3. A potential pursuer does not have to take protective measures
Fearn held that they do not. In England it is not the victim's fault: for example, you do not have to wear ear plugs because your neighbour is shouting and screaming every night from 9pm to 9am. It is no answer for someone who interferes with the use of another's land by making an exceptional use of their own land to say that the claimants could protect themselves in their own homes by taking remedial measures.
In Fearn the owners of the flats were not expected to have to put up blinds or net curtains because the use of the neighbouring property was not the ordinary use of the land. The same principle applies in Scotland where there is the additional element that the cause of the nuisance must be able to be attributed to a defender's acts.
4. The law of privacy is not relevant
In Fearn the Supreme Court said that the law of privacy was not required to decide the case. The question was whether the viewing and photography to which the claimants were subjected violated their right to the use and enjoyment of their flats. The test for nuisance in Scotland does not prevent the law of privacy being a consideration. It could come into play when having regard to the overall circumstances to ascertain what is tolerable from an objective standpoint.

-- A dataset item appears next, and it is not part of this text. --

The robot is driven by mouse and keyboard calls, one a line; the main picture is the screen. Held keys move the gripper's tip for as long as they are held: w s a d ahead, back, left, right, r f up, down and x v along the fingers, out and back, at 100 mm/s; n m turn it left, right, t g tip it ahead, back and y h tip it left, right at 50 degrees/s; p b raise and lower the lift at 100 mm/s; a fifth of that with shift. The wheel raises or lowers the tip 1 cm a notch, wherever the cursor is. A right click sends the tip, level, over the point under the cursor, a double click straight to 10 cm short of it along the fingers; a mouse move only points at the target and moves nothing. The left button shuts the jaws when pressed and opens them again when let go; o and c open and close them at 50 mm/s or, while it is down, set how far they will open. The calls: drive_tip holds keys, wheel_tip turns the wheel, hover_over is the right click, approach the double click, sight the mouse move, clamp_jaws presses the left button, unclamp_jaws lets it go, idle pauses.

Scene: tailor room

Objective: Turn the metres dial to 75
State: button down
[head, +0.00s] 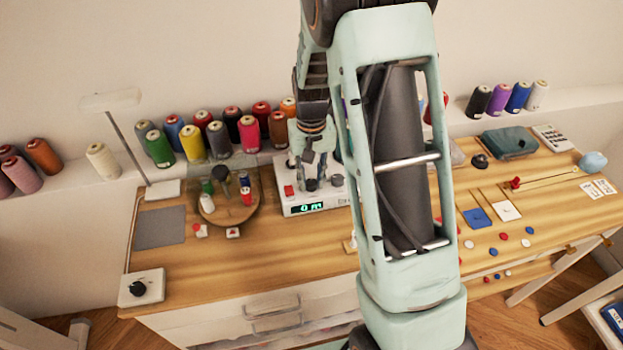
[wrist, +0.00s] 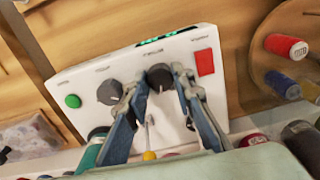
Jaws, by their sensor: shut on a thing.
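A white control box (head: 318,201) stands on the wooden table below my gripper (head: 311,174). Its green display (head: 308,208) seems to read 0 followed by small letters. In the wrist view the box appears upside down. My gripper (wrist: 160,80) is shut on the grey middle dial (wrist: 159,77), one finger on each side. A green button (wrist: 73,101) and a red switch (wrist: 204,62) are at opposite ends. The dial labels are too blurred to read surely.
A round wooden tray (head: 229,214) with small spools is left of the box. Thread cones (head: 220,140) line the shelf behind. A separate small white box with a black knob (head: 138,288) is at the front left. My arm hides the table right of the control box.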

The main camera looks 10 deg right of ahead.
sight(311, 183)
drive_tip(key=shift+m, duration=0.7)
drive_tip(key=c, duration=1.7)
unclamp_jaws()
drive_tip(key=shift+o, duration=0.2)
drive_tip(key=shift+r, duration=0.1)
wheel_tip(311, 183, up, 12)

5. Public interest is not to be considered other than in deciding on the remedy
Fearn held that where significant considerations of public interest are raised, it is for the court to take this factor into account, not in determining liability, but, where liability is established, in deciding whether to grant an injunction or to award damages. The Scottish courts have previously followed similar reasoning.
While the test is different in Scotland, this case is persuasive. It remains to be seen to what extent the Scottish courts will follow the reasoning in Fearn v Tate. It is possible that visual intrusions such as this could be deemed unreasonable and a nuisance in the future. Developers should therefore be aware of the risks for liability when a similar intrusion could be created, especially when their development is close to and overlooks private residences.